Ce qu’il faut retenir :

L’ordre social n’est pas naturel, mais provient d’une convention entre les hommes : le pacte social. Ce pacte constitue une forme d’association qui permet à chacun de voir sa liberté et sa propriété protégées, tout en s’unissant à d’autres hommes. Ce contrat met chaque membre sous la direction suprême de la volonté générale. Ainsi, à l’inégalité naturelle entre les hommes, est substituée une égalité de droit, morale et légitime.
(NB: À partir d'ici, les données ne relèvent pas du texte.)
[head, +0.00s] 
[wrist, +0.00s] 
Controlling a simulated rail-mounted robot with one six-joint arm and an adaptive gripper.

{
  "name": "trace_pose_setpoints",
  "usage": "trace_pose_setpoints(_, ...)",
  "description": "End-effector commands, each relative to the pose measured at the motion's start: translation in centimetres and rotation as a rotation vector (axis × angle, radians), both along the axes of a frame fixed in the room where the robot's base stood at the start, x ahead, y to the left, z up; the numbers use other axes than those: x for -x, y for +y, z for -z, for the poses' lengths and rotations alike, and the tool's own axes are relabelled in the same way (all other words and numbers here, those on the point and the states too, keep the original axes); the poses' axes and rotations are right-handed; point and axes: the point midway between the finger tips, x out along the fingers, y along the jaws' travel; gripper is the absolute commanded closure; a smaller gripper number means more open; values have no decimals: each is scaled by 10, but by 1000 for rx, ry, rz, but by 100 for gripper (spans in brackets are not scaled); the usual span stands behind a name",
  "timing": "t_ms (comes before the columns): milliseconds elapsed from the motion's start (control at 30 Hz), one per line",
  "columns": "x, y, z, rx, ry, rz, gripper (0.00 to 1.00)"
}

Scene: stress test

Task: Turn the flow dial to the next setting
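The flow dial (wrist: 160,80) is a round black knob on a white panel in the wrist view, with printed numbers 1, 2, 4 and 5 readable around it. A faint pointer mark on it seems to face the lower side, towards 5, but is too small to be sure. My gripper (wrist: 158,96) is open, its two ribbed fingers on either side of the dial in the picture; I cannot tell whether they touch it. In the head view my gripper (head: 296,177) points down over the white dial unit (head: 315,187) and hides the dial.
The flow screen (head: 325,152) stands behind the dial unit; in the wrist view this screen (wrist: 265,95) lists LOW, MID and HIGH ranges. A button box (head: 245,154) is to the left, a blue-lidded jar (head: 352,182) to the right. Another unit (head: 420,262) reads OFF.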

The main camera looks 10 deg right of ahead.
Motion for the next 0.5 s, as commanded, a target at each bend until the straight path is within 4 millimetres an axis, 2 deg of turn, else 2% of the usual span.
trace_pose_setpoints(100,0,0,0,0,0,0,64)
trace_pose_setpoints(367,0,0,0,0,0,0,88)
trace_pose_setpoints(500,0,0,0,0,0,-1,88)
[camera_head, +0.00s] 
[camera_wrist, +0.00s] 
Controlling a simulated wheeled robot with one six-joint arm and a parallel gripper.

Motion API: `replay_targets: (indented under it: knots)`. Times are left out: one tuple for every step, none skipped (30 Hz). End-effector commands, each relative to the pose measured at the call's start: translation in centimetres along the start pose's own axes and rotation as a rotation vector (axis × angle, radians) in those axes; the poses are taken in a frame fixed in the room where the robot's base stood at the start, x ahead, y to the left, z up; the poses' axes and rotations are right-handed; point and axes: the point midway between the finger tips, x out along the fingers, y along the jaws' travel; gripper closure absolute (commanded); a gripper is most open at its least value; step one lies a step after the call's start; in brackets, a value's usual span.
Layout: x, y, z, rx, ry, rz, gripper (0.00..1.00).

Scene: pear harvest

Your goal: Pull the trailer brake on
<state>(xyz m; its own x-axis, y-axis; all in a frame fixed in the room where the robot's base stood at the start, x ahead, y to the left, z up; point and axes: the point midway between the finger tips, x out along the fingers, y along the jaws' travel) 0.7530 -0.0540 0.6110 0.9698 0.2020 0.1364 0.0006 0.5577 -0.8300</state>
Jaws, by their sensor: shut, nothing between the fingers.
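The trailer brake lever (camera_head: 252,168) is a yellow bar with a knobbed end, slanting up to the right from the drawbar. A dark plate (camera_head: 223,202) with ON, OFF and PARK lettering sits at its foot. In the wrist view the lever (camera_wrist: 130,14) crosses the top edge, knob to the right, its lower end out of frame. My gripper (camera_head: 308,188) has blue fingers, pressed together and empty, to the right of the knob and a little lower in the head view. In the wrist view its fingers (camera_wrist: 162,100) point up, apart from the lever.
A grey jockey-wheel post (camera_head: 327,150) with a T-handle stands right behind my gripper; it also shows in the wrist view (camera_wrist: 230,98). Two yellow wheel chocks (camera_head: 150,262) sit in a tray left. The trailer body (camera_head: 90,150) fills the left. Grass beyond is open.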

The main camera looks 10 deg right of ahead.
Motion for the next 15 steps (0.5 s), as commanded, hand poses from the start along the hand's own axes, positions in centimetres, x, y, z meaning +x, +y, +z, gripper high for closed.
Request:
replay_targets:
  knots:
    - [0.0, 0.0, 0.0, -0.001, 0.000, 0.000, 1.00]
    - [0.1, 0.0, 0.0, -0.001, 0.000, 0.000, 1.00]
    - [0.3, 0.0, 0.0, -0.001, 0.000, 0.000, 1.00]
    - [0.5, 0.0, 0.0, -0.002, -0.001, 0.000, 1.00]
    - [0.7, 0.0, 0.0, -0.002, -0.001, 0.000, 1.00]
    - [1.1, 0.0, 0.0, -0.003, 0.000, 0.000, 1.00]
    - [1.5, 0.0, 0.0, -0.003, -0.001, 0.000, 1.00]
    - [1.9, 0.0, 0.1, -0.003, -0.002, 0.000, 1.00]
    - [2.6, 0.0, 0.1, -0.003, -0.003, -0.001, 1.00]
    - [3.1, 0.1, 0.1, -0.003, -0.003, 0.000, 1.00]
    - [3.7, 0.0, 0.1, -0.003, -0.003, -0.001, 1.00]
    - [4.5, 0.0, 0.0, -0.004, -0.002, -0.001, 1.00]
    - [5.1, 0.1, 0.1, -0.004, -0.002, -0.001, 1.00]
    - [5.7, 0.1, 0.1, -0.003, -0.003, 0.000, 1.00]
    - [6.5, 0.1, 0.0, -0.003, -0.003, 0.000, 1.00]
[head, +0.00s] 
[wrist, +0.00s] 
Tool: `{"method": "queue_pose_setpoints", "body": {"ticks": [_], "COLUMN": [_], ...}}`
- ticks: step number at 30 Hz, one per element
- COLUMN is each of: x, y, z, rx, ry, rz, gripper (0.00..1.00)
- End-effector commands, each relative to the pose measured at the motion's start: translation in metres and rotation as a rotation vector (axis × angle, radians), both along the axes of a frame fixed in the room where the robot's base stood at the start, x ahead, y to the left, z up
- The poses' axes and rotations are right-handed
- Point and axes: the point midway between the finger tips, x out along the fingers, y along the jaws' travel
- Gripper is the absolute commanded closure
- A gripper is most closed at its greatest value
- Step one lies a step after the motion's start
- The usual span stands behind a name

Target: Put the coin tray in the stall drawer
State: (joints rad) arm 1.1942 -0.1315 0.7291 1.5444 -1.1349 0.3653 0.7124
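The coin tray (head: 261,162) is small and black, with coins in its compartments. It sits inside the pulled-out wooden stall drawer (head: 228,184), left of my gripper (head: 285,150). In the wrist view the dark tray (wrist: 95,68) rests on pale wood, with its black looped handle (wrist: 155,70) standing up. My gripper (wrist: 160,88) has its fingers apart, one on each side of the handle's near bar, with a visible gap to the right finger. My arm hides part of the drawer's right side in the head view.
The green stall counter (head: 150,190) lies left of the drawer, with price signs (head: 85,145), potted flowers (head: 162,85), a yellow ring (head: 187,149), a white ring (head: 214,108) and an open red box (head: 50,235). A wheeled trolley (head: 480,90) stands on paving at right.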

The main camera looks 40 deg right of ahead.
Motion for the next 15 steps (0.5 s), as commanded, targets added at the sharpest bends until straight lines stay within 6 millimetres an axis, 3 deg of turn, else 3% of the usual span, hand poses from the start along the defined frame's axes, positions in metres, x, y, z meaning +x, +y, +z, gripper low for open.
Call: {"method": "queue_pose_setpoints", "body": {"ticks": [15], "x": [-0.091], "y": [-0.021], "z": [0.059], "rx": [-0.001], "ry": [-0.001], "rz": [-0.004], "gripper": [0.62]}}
Le pacte social donne au Corps social un pouvoir absolu sur ses membres, appelé Souveraineté. La Souveraineté, ainsi fondée sur la volonté générale, est inaliénable – c’est-à-dire qu’elle ne peut être déléguée – et indivisible – c’est-à-dire qu’elle appartient au Corps du peuple entendu comme un tout. Le Souverain détient le pouvoir législatif et exprime la volonté générale par le biais de la loi. La loi est ainsi toujours générale : elle concerne tous les hommes, puisqu’ils sont égaux, et jamais un individu ou un fait particulier.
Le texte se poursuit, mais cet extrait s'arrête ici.